Cook Forest By Ben Plyler Cook Forest State Park contains a stand of virgin white pine and hemlock, one of the last in the eastern United States.
The area that is now the park was formed about two million years ago when most of western Pennsylvania was under an ancient sea. The movement of the earth's crust raised the area by about 1,300 feet.
The first European visitor to the Cook Forest Area was Christian Frederick Post. He was sent by the Proprietary Council of Pennsylvania to persuade the Seneca Indians to join the British during the French and Indian War.
The first permanent settler was John Cook. He came with with the hope of determining the possibility of building a canal on the Clarion River.
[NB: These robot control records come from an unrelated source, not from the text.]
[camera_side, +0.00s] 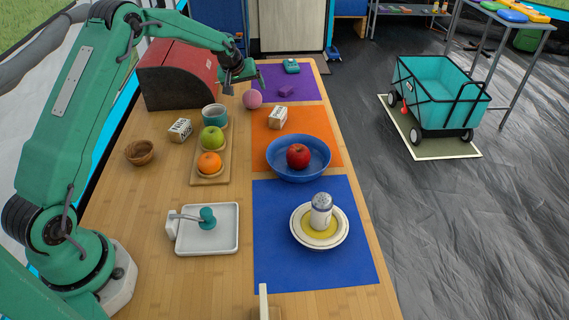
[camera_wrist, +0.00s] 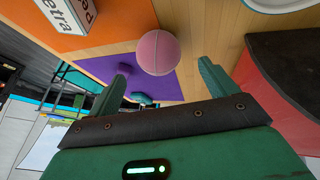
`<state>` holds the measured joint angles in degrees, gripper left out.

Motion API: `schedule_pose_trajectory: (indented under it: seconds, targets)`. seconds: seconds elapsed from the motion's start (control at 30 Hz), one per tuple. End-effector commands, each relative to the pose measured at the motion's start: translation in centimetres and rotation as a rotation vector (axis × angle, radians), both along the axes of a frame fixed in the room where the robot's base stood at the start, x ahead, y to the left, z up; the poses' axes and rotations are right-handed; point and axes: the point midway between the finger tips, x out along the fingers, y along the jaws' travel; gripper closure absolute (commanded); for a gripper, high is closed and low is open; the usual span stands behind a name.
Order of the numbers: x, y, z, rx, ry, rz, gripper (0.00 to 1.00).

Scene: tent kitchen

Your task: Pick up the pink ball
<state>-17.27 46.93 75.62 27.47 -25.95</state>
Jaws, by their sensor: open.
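The pink ball (camera_side: 252,99) rests on the wooden table beside the left edge of the purple mat (camera_side: 312,83). In the wrist view the ball (camera_wrist: 160,53) shows whole, just beyond my two fingertips and roughly centred between them. My gripper (camera_side: 245,80) is above the ball in the side view, with its fingers apart and nothing held. In the wrist view my gripper (camera_wrist: 163,75) has a wide gap between its green fingers. I cannot tell the exact height of the fingertips over the ball.
A red-topped bread box (camera_side: 180,75) stands close left of my gripper. A teal mug (camera_side: 214,115), a green apple (camera_side: 211,138) and an orange (camera_side: 209,163) line a wooden tray (camera_side: 222,178). A small carton (camera_side: 278,118) and purple block (camera_side: 286,91) are nearby.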

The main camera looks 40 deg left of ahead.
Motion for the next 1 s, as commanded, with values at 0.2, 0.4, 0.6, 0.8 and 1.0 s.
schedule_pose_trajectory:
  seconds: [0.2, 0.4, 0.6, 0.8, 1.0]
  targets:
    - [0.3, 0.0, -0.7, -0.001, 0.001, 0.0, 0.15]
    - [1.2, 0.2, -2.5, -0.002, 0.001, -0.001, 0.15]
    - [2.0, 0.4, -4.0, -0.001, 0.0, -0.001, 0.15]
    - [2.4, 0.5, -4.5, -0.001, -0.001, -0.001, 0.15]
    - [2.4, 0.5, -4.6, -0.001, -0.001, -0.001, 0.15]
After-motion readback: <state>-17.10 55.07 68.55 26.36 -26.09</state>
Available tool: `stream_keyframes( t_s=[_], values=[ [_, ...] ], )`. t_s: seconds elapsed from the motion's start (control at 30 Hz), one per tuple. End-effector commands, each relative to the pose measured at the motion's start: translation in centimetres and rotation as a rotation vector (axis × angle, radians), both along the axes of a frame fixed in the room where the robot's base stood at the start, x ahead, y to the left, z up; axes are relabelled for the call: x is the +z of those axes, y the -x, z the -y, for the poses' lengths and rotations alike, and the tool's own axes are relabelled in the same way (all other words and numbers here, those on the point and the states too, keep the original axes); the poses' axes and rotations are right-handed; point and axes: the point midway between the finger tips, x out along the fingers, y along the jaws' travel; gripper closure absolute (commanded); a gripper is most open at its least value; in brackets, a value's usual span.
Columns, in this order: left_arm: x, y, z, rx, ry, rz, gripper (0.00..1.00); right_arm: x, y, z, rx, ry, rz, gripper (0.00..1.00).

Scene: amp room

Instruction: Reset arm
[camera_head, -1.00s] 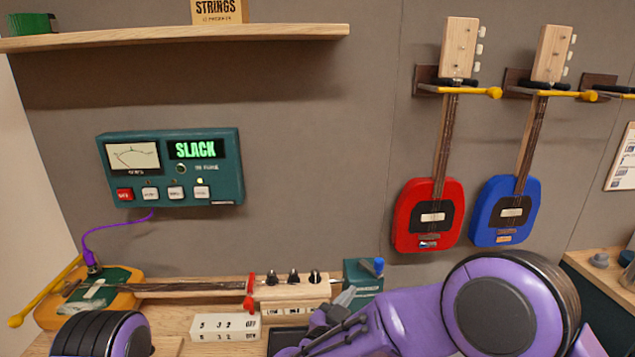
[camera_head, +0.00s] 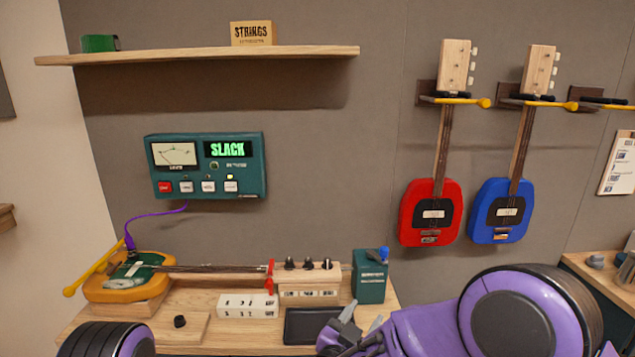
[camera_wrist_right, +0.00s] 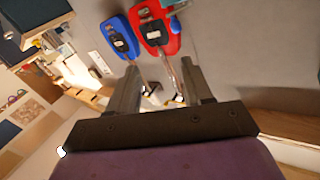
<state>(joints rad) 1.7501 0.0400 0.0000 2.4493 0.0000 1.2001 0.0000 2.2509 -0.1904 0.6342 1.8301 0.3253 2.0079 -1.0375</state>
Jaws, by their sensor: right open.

Instead Cook built a house and one of many water powered saw milles on his 765 acres at the mouth of present day Tom's Rum.
In 1910 M. I. McCreight, Theo Wison, and John Nicholson started a project to save the remaining virgin timber of Cook Forest. Along with others, they started the Cook Forest Assoc. in the 1920's. Forty natural resource groups and then Gov. Gifford Pinchot helped family endorse the group. They money the association raised aided the state in purchasing the 6,055 acres of land from the Cook Family for $649,000 in 1927.
That purchase made Cook Forest State Park, not the first state park, but the first establised to save a natural landmark in Pennsylvania.
Cook Forest State Park in located about 17 miles north of Brookville on Rte. 36.